Godfried Schalcken – Diana E Le Sue Ninfe In Una Radura – 1680/85
L’epoca barocca si sa che fu il tempo in cui si ricercava la posa innovativa, la visione e la composizione mai pensata, la complessità della scena, così anche Godfried Schalcken (1643-1706) pittore olandese si dilettò nel dipingere soggetti particolari e andò anche oltre lo scorcio di luce diretto e forte da squarciare il buio tanto in voga per concentrarsi invece sulla debole luce della candela. I risultati ottenuti sono di certo interessanti, resta famoso infatti per questa sua peculiarità ma a dire il vero, a tutte queste sue opere certo di difficile esecuzione, ne preferiamo alcune dipinte in piena luce o in penombra, dove tutta la sua virtuosità esplode.
Godfried Schalcken fu allievo di Gerard Dou (1613-1675) che a sua volta fu uno dei prediletti di Rembrandt. Viaggiò in Inghilterra, Italia e Germania. Del soggiorno inglese è testimonianza un particolare “Ritratto Di Guglielmo III° D’Inghilterra” illuminato appunto da una luce di candela. Va detto che al tempo, tale rappresentazione doveva essere particolarmente impegnativa, Schalcken tra i molti che dipinse, variò molto di qualità in questo genere.
Tra i suoi soggetti sacri preferiti troviamo la Maddalena, tra quelli mitologici Diana. Di particolare interesse e stupenda fattura è ”Diana E Le Sue Ninfe In Una Radura“ del 1680-85, di quest’opera ce ne sono tre versioni conosciute, di cui solo una è sicuramente autentica, le altre dubbie, probabilmente di allievi. La qualità nei dipinti di Schalcken con più aperta visione, si mantiene invece costante e altissima, qui i corpi rappresentati nella totalità e gli ambienti ben visibili rivelano tutta la sua bravura.

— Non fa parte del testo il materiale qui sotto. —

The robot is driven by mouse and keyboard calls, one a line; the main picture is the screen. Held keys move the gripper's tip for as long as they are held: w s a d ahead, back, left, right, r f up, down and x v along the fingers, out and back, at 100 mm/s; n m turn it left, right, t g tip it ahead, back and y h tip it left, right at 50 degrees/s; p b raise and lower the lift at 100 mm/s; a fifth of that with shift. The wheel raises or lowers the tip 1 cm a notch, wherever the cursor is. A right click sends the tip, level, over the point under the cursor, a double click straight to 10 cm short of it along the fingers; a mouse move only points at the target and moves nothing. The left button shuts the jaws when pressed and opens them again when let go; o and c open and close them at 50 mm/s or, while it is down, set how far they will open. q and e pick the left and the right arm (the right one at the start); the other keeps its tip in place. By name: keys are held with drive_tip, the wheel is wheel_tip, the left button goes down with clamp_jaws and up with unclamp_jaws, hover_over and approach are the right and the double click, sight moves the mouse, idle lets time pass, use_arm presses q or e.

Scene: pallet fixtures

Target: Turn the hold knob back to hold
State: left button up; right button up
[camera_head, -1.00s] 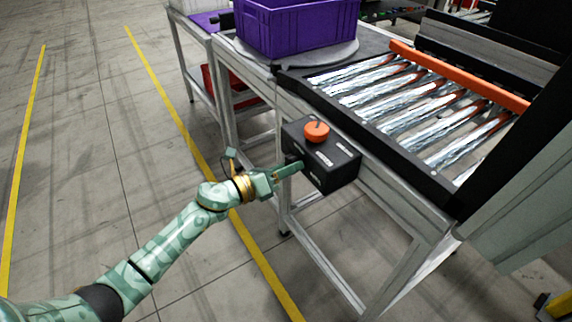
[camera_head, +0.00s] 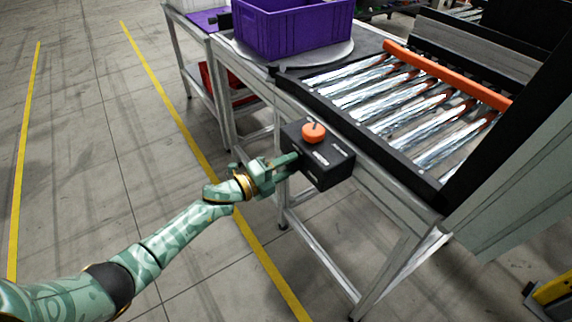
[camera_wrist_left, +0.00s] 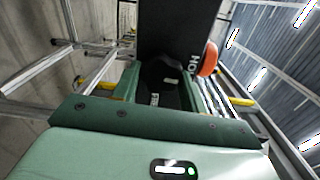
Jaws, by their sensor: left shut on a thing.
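The black control box (camera_head: 322,172) is fixed to the side of the conveyor frame. It has an orange mushroom-shaped button (camera_head: 313,132) on top and small white labels. The dark hold knob (camera_wrist_left: 163,72) is on the box face towards my left gripper; the arm mostly hides it in the head view. My left gripper (camera_head: 291,160) has its fingers on both sides of this knob and is shut on it. In the left wrist view the box (camera_wrist_left: 180,25) fills the top middle, with part of a "HO..." label beside the orange button (camera_wrist_left: 209,58). The knob's exact angle is unclear. My right gripper is not in view.
The roller conveyor (camera_head: 400,105) with an orange rail (camera_head: 445,75) lies behind the box. A purple crate (camera_head: 290,28) stands on a round plate at the back. Metal frame legs (camera_head: 390,270) stand below the box. The floor to the left is clear.

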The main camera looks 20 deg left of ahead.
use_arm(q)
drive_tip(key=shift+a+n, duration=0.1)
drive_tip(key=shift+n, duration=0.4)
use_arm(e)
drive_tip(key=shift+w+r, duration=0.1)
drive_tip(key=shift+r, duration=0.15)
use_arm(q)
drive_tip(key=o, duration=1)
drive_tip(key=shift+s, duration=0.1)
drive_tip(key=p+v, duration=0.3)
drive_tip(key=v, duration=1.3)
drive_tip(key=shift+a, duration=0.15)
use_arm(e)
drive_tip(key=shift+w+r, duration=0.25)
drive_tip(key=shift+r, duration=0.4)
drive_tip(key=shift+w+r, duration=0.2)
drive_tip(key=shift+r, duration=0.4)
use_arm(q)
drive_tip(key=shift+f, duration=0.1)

Le anatomie sono spesso particolari e curiose se paragonate a quelle classiche della pittura dell’Europa mediterranea, ma si deve tenere conto che le fisionomie del nord si discostavano, come si discostano ancora da quelle mediterranee. Abbiamo così corpi grandi, con cosce opulente, visi tondi ma piccoli in cima a colli fini, espressioni rubiconde di arrossate guance nella pelle chiarissima. Così è Diana, dipinta splendidamente in controluce, quando nel bosco un raggio di sole buca la vegetazione alle sue spalle facendo brillare l’oro dei suoi capelli e l’incavo dei seni, mentre le ninfe riposano all’ombra di grandi alberi.

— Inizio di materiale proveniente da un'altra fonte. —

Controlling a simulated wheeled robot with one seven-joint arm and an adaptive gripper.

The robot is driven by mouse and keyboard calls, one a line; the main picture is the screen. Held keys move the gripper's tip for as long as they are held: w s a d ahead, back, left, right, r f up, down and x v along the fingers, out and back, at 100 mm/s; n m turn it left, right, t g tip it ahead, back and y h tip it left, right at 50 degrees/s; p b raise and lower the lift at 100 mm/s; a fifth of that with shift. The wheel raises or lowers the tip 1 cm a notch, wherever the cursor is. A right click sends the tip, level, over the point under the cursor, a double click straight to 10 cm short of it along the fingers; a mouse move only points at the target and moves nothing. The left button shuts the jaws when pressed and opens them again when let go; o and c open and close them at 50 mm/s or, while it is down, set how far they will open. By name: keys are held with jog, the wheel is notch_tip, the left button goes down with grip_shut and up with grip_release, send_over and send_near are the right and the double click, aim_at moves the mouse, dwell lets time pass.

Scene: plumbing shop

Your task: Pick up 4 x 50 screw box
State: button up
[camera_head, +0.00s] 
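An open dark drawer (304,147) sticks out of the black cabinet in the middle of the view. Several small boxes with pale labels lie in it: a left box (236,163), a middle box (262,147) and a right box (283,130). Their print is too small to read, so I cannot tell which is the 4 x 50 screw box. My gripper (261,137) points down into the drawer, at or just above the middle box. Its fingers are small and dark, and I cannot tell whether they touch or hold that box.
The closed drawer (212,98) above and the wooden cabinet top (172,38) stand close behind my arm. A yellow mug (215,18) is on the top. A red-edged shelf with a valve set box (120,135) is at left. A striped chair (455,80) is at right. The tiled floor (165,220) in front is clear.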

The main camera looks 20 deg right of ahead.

In questi quadri dove Schalcken usa una luce naturale, il dettaglio è ricamato ovunque nella penombra, come era solito fare anche il Caravaggio, e se pecca nelle anatomie, invece si distingue per la qualità della resa del panneggio, degli oggetti dorati. La scena sembra quindi brillare anche se è quasi tutta descritta nella penombra, forse per le vesti dorate e sgargianti, quando invece la luce diretta è in verità pochissima, e coglie solo parte della chioma e della spalla della dea e di qualche ninfa.
L’iconografia di Diana è quella classica: dotata di arco e freccia, dai capelli acconciati con un fermaglio a forma di mezza luna e contornata di ninfe che mostrano il corno da caccia e, nascosto tra loro, tengono un segugio.
Si potrebbe a questo punto sottolineare la qualità dei seni procaci, la eccellente descrizione del fogliame, soprattutto nella parte alta a destra dove assume i colori e le forme di una figurazione astratta ma sempre coerente col paesaggio, e dove uno splendido drappo rosaceo posato su un tronco d’albero, stranamente raccoglie tutta l’attenzione della dea.
Si è visto in quest’opera la rappresentazione della descrizione che Ovidio fa di Diana quando, stanca della caccia, si disfa del manto appoggiandolo al tronco, consegna l’arco, l’armatura e i segugi alle cure delle ninfe, e prima di rinfrescarsi si fa annodare le trecce dalla ninfa Crocale, tra tutte la più brava nell’acconciarla, ma in verità i dettagli del quadro sono diversi e colpiscono tra le simbologie, le enigmatiche, minuscole figure, incorniciate dai tronchi che quasi in posizione centrale, paiono a prima vista semplice fogliame.